One issue that can arise in personal injury claims against corporations is against whom the suit should be filed. In general, the defendant will be the corporation. This is both a legal requirement, as the corporation is considered a separate entity, and a practical one: A corporation will often have more in the way of assets and insurance than its owners. But such is not always the case, and sometimes it is possible and desirable to sue a corporation's owners as well as or instead of the corporation itself. This process is called piercing the corporate veil.

In most cases someone harmed by a corporation or a corporate employee must sue the corporation, and cannot sue its owners (whether those owners are individual(s) or another corporation). If this liability shield were allowed in every case, however, this could invite fraud: there would be nothing to prevent someone from forming a corporation with virtually no assets, taking any profits out as they came in, and leaving no way for even successful plaintiffs to recover anything. The legal system recognizes this potential problem, and so does allow plaintiffs to go after the corporation's owners if doing so would prevent fraud.

This is not something the courts take lightly, however, and so the plaintiff seeking to pierce the corporate veil must prove that the corporation is basically a sham, and that there is little to distinguish it from its owners.

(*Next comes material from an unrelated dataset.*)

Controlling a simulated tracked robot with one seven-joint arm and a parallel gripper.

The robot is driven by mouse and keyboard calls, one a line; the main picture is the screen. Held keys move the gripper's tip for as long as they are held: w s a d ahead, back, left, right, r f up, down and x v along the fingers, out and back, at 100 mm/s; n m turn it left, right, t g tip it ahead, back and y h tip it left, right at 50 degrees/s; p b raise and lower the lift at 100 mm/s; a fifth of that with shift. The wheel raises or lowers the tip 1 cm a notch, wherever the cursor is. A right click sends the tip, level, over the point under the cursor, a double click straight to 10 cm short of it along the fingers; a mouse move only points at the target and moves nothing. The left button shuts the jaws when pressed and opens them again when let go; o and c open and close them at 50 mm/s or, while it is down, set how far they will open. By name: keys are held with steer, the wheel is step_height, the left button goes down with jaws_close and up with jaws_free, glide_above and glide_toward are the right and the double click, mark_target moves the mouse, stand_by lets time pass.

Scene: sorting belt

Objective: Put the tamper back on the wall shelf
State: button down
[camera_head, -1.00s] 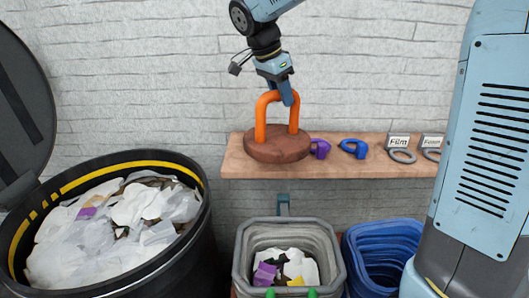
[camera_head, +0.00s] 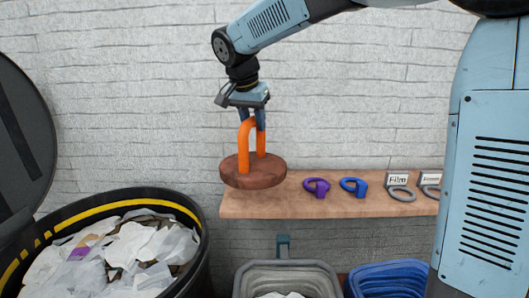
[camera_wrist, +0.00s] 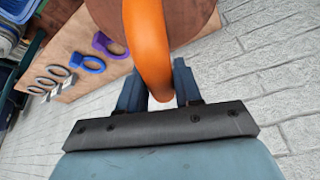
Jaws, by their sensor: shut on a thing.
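The tamper has a round brown base (camera_head: 253,174) and an orange looped handle (camera_head: 244,150). My gripper (camera_head: 253,118) is shut on the top of the handle from above and holds the tamper upright. The base appears over the left end of the wooden wall shelf (camera_head: 290,207); I cannot tell for sure whether it touches it. In the wrist view, the orange handle (camera_wrist: 147,45) passes between my fingers (camera_wrist: 160,95), with the brown base (camera_wrist: 197,20) behind it.
A purple ring tool (camera_head: 317,186) and a blue one (camera_head: 354,186) lie on the shelf, right of the tamper. Grey rings with labels (camera_head: 400,190) are farther right. Below are a black waste bin (camera_head: 185,215), a grey bin (camera_head: 287,266) and a blue bin (camera_head: 390,268).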

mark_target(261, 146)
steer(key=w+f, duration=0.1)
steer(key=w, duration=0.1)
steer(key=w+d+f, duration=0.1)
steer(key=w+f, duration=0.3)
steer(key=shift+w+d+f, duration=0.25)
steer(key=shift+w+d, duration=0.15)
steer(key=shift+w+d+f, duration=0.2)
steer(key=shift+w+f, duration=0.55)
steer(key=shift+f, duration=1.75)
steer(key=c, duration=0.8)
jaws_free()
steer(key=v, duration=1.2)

Factors the courts look at include:

  • Inadequate capitalization (meaning too little money in the corporation's possession);
  • Noncompliance with corporate formalities (such as not holding shareholders' or directors' meetings);
  • Lack of separate corporate identity (so using the owner's name and the corporation's interchangeably);
  • Excessive fragmentation;
  • Nonfunctioning officers and directors;
  • Withdrawal of funds by the dominant shareholder; and
  • The absence of corporate records.

Once the court makes a decision that the corporate veil should be pierced, another inquiry arises when it comes to deciding whether an officer or director of the corporation should be held liable personally for his or her actions as an officer of the company. There are three things the plaintiff must prove in order to achieve this liability:

1. Complete control of business practices;

2. Those controls were used to commit fraud or wrong; and

3. The wrong must be the actual cause of the plaintiff's injury.

It must be emphasized how hesitant courts are to pierce corporate liability. One federal appellate judge described it as "like lightning," in that it is "rare [and] severe." Nevertheless, courts are even less willing to allow an individual or corporation to commit fraud by having a sham corporation, with no assets or separate identity to speak of, take the fall for its owners' misdeeds. But each case will be evaluated based on its own facts, and so having experienced representation on your side is paramount, both to explain your options and to help you attain the best outcome possible.